Outstanding Mentor | Kathleen Malin, Rhode Island Foundation
Kathleen Malin, vice president of technology and operations management at the Rhode Island Foundation, has been with the nonprofit for 13 years, managing facilities, juggling logistics and meeting evolving challenges.
It’s a busy role.
But throughout her 30-year career – mainly in schools – she has managed to mentor hundreds of students and colleagues. Her dedication to serving as a resource for others shows no signs of stopping.
She has mentored young children, elderly nuns and everyone in between, it seems, including teens and continuing-education learners.
Malin has mentored through the Rhode Island Foundation – the biggest funder of nonprofits in the state – the Women in Technology group through the Tech Collective; the Community Foundation Technology Leadership Group; CyberPatriots, a Woonsocket middle school group; and at Lincoln Technical Institute, to name a few.
Her mentees have turned into fans.
“I was trying to get back to the workforce after a sabbatical. She provided me direction and guidance,” wrote Abha Sharma of Amica Mutual Insurance Co. in her support of Malin for this award.
“I experienced firsthand her willingness to draw staff into her professional centers of influence,” said Shonte Davidson, who worked with Malin several years ago. “Kathleen enables her mentees to don the mentor cap, too. This is incredibly important, because in business we need to form reciprocal relationships.”
‘I experienced firsthand her willingness to draw staff into her professional centers of influence.’
SHONTE DAVIDSON, Mentee of Kathleen Malin
Reciprocal is how Malin sees the cycle of mentorship. She’s had several important role models and career teachers throughout her life and enjoys giving back.
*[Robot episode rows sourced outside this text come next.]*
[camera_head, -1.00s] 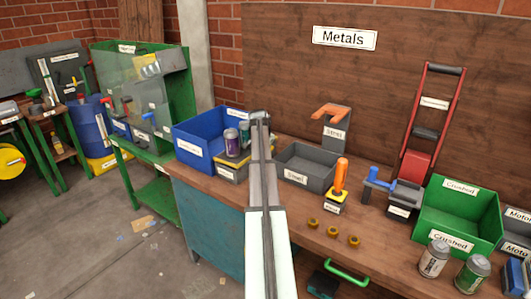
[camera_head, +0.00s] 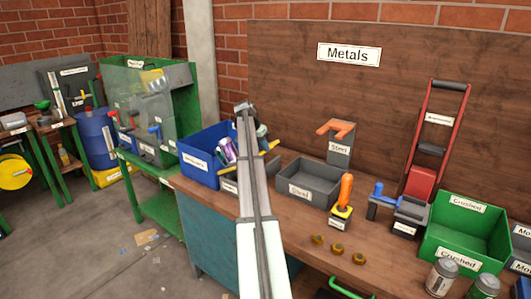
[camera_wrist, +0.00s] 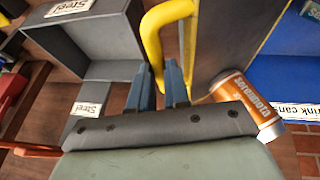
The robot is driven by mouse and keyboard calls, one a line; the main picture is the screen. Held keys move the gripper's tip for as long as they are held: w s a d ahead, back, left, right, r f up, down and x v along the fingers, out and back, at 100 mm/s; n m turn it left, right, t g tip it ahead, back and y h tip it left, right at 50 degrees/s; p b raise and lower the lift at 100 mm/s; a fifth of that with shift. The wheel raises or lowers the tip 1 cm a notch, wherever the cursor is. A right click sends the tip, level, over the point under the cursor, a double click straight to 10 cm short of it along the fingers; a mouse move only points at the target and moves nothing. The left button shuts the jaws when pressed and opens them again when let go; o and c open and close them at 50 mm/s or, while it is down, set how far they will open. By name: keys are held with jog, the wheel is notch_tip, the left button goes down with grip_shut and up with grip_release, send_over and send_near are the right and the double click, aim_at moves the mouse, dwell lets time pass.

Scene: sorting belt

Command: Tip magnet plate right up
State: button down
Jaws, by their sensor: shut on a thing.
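The magnet plate (camera_wrist: 232,38) shows in the wrist view as a grey-brown slab with a yellow edge and a yellow bar handle (camera_wrist: 157,28). My gripper (camera_wrist: 158,84) has its two blue fingers shut on this handle. In the head view a yellow part of the plate (camera_head: 269,147) shows beside my gripper, and the plate looks tilted; my arm hides most of it. Cans (camera_head: 227,152) lean at the blue bin (camera_head: 197,163), left of my arm. An orange can (camera_wrist: 247,103) lies slanted between the plate and the blue bin (camera_wrist: 285,85) in the wrist view.
A green crushed bin (camera_head: 460,240) is further right. Small brass pieces (camera_head: 337,248) lie on the bench front.

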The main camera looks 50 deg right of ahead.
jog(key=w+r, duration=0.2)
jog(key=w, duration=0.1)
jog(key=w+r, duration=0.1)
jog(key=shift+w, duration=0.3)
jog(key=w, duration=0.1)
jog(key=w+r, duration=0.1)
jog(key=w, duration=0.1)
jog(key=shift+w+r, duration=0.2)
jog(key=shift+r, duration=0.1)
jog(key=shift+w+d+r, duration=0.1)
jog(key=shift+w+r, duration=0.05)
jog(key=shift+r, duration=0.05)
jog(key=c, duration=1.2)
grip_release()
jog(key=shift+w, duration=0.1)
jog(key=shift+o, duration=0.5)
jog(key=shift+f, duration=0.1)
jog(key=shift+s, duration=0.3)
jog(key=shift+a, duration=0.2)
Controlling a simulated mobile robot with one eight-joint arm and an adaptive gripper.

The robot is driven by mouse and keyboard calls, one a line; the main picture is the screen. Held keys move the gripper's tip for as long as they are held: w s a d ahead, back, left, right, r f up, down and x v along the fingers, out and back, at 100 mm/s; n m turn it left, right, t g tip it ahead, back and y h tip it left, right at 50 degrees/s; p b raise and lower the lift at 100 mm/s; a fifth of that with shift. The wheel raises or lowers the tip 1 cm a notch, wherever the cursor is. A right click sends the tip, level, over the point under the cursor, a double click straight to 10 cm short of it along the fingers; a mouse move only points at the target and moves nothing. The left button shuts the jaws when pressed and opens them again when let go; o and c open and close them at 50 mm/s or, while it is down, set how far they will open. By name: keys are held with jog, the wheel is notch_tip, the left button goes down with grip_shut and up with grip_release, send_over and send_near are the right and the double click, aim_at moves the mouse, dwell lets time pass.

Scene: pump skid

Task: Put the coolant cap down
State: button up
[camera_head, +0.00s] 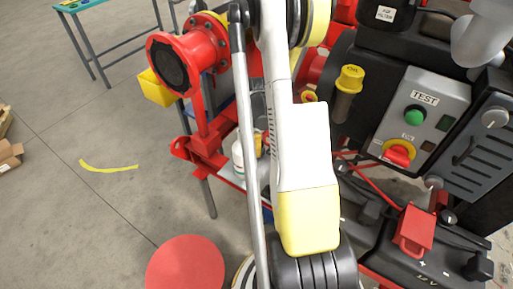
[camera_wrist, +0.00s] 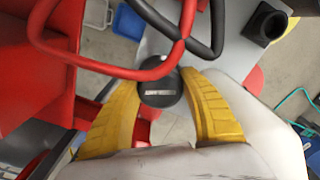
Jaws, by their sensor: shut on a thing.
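In the wrist view, a round black cap (camera_wrist: 161,92) with a small pale label sits between the two yellow fingers of my gripper (camera_wrist: 165,86). The fingers close on it from both sides. The label is too blurred to read; I take this for the coolant cap. A grey flat surface (camera_wrist: 228,52) shows beyond and below the cap; I cannot tell whether the cap touches it. In the head view my arm covers the middle of the picture and hides my gripper and the cap.
A red hose (camera_wrist: 105,66) and a black hose (camera_wrist: 160,25) cross just beyond the cap. In the head view, a yellow-capped filler (camera_head: 349,80), TEST panel (camera_head: 424,110) and red flanged pipe (camera_head: 196,58) flank my arm.

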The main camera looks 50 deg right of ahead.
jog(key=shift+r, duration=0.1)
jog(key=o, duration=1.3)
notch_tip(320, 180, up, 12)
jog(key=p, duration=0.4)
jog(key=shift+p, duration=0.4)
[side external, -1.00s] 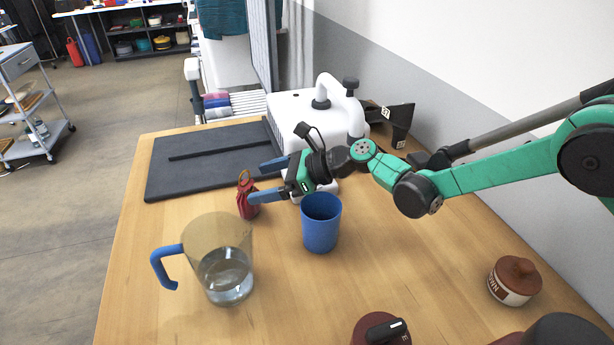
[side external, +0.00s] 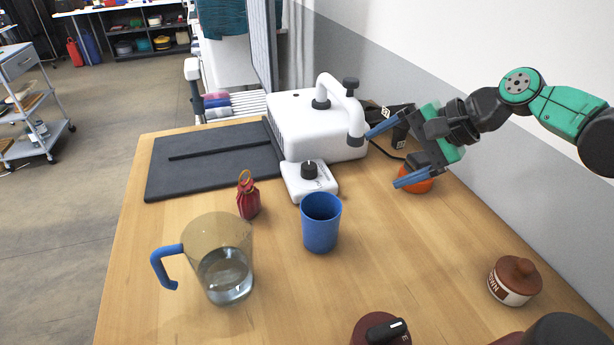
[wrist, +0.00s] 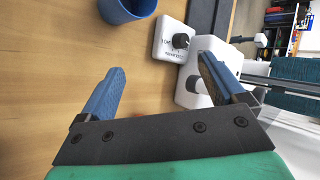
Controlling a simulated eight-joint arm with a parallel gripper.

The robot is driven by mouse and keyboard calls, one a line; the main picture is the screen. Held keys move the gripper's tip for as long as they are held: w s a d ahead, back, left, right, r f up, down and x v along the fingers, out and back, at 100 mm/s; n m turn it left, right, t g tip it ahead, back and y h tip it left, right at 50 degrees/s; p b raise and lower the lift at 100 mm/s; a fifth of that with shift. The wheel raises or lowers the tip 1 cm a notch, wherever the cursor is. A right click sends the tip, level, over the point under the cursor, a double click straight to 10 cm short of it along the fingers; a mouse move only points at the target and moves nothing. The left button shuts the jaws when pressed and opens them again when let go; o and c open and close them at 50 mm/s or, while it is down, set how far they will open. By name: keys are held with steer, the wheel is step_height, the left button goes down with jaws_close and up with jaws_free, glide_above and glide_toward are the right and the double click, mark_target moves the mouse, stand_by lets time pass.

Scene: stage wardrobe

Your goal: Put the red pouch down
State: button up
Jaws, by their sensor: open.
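The red pouch (side external: 248,199) stands upright on the wooden table, with a gold loop at its top. It is between the dark mat and the clear jug, left of the blue cup. My gripper (side external: 384,155) is open and empty, raised over the table's right side, well to the right of the pouch. In the wrist view my gripper's blue fingers (wrist: 160,82) are spread with nothing between them. The pouch does not show in the wrist view.
A clear jug (side external: 203,236) with water and a blue cup (side external: 321,222) stand near the pouch. A white machine (side external: 315,128) is behind. An orange item (side external: 418,185) lies under my gripper. A brown jar (side external: 515,280) is at right.

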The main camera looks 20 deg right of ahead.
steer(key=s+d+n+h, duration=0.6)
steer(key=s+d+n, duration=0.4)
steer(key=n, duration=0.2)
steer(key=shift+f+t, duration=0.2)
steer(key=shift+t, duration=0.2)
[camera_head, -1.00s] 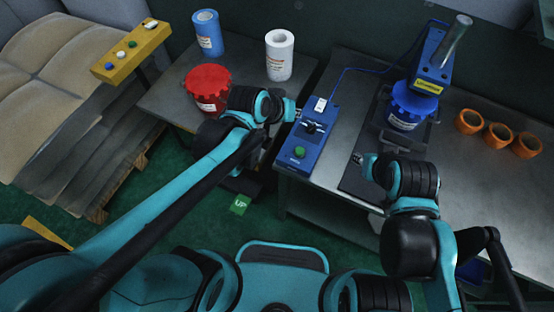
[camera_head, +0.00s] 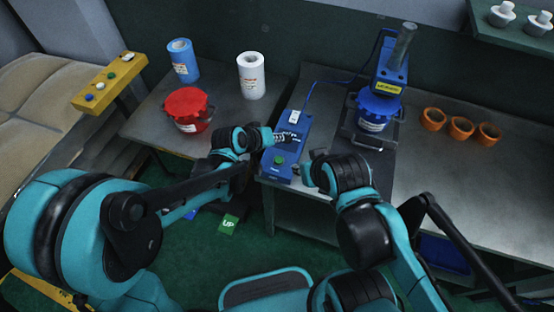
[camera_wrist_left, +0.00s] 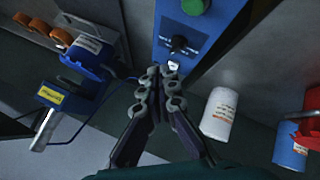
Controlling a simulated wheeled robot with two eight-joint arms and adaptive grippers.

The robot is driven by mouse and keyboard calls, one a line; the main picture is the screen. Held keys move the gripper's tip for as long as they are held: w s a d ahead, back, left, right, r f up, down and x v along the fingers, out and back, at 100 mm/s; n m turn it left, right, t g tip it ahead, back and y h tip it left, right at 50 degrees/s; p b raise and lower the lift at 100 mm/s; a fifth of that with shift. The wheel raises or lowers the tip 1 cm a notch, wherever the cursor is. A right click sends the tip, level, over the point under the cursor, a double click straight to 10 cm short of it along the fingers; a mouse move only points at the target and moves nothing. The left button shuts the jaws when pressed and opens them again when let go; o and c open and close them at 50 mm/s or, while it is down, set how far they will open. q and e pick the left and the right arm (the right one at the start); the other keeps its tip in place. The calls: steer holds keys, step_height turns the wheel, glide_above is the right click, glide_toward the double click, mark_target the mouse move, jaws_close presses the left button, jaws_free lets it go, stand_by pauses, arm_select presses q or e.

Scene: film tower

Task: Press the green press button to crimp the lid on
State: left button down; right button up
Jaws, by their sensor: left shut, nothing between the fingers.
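The green press button (camera_head: 279,160) sits at the near end of a blue control box (camera_head: 271,172) on the metal bench; it also shows at the top of the left wrist view (camera_wrist_left: 195,6). A blue-lidded tin (camera_head: 377,112) stands under the blue press head (camera_head: 389,75). My right gripper (camera_head: 306,171) is right of the box, its fingers unclear.
A red-lidded tin (camera_head: 187,109), a blue roll (camera_head: 182,60) and a white roll (camera_head: 251,75) stand on the left table. Several orange rings (camera_head: 461,128) lie on the bench at right. A yellow button bar (camera_head: 105,82) is at far left. The bench front right is clear.

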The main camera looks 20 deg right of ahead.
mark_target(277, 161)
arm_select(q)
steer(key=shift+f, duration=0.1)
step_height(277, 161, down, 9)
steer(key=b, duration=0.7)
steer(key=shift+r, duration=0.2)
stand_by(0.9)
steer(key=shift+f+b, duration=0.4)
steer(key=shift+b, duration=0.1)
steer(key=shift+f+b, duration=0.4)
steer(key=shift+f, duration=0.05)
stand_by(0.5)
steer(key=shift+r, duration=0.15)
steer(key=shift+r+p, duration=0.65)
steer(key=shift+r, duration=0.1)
She recounts the wisdom she gained early on as an intern for Sister Marie Antoine, her college president at Immaculata University in Frazer, Pa., for example.
“From her, I learned how to run board meetings, work with VIPs, how to deal with people,” Malin said. It’s the kind of learning that can’t easily be garnered from a book or computer program, she said.
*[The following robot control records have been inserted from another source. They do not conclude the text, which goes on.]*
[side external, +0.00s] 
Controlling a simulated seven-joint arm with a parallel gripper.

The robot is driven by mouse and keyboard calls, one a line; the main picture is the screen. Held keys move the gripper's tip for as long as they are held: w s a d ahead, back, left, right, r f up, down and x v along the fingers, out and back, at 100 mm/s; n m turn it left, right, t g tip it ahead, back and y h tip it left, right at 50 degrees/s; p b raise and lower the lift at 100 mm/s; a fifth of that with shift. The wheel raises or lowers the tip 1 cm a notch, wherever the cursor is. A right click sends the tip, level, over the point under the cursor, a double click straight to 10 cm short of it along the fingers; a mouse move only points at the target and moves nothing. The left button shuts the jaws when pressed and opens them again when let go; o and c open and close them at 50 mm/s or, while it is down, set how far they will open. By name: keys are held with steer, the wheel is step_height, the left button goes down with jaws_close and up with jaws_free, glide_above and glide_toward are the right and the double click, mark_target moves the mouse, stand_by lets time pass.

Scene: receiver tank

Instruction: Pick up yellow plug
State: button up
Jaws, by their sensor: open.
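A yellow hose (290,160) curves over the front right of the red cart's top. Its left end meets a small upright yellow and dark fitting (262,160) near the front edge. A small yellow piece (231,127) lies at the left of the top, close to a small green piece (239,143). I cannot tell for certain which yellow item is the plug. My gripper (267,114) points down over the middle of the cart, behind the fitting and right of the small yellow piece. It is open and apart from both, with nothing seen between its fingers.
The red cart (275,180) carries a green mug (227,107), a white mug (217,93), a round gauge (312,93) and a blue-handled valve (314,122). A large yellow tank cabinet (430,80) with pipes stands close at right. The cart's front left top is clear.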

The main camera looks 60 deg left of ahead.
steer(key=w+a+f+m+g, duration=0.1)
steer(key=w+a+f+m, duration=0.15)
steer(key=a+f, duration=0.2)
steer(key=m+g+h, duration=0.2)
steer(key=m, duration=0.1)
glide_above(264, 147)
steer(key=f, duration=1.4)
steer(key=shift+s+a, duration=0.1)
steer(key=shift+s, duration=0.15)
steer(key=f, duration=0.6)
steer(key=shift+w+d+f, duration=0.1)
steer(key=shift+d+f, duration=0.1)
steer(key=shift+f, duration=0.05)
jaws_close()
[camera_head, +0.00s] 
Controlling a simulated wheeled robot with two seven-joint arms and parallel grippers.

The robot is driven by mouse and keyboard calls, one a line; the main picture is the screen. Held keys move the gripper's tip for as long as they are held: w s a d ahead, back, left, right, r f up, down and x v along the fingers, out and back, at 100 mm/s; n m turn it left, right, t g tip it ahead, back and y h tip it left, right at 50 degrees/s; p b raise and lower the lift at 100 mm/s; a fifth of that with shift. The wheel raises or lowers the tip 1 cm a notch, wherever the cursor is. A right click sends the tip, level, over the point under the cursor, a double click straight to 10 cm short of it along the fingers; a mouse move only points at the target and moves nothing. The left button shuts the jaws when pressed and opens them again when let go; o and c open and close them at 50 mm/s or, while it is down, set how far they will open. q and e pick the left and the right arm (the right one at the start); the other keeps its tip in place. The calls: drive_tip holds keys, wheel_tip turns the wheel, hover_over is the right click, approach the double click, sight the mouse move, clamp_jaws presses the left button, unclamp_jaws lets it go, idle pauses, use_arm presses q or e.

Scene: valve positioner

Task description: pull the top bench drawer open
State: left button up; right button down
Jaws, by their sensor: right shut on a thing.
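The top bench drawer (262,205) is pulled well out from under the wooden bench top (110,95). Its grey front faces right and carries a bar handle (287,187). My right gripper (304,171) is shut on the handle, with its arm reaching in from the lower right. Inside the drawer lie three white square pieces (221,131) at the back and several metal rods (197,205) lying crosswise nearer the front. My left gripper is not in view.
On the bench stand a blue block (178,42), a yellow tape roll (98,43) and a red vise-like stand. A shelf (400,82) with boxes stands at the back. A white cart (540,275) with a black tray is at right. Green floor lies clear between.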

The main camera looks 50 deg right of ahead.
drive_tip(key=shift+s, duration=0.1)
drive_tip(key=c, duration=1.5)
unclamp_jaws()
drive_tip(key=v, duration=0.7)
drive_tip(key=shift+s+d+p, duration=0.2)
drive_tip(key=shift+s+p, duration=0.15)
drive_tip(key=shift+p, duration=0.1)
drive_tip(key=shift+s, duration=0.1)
Malin loves learning in all its forms.
After college, she went on to earn two master’s degrees from New England College in Henniker, N.H., including an MBA.
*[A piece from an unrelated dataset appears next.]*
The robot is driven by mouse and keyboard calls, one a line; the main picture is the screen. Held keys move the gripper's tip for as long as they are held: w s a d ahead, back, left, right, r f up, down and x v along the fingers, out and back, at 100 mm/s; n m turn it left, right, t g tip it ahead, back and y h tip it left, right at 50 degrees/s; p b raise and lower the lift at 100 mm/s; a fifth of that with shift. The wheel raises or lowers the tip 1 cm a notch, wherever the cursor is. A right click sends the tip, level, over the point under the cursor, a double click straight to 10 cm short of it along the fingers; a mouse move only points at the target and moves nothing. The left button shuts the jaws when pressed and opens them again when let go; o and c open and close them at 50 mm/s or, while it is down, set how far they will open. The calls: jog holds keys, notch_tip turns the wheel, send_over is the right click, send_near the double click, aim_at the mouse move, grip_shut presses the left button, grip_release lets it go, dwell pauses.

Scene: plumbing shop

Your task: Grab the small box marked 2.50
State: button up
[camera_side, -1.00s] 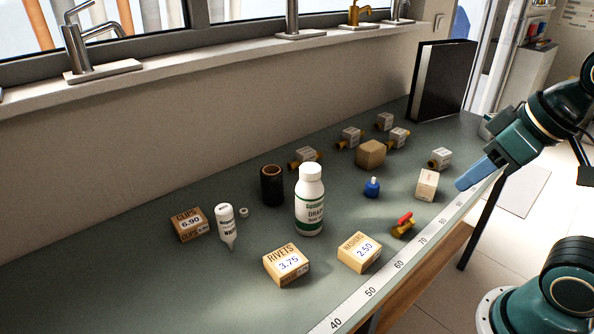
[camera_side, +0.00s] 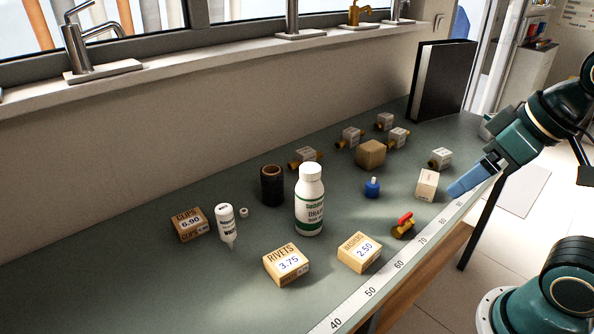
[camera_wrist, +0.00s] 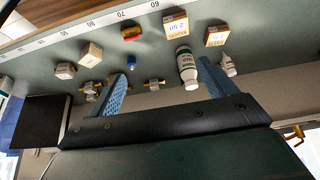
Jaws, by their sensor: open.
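The small box marked 2.50 (camera_side: 360,252), labelled WASHERS, sits on the bench close to the measuring strip. In the wrist view the 2.50 box (camera_wrist: 176,25) is at the top, right of centre, upside down. My gripper (camera_side: 454,190) is in the air near the right part of the bench, well to the right of the box and apart from it. In the wrist view my gripper (camera_wrist: 160,85) shows its two blue fingers spread apart, with nothing held between them.
A RIVETS box marked 3.75 (camera_side: 287,265) stands left of the 2.50 box. A red-handled valve (camera_side: 403,226) is to its right, and a white bottle (camera_side: 309,200) behind it. A pale box (camera_side: 427,185) is near my gripper. The bench (camera_side: 130,290) is clear at front left.

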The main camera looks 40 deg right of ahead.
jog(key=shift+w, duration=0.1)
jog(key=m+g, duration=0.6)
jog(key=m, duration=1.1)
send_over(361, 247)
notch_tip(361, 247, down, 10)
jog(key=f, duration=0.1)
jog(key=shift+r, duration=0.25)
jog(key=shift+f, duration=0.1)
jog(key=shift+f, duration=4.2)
“I’ve appreciated the value in not just learning a particular topic, but learning with people,” she said. Nuances are often part of this. She remembers having to change her communication style with one of her managers in her career to collaborate with him more effectively, for example.
“Part of it is just working with people on things like that. A lot of the time when I work with my mentees, it’s on how to better communicate what they need or how they are coming across,” skills she said aren’t always taught in technology courses.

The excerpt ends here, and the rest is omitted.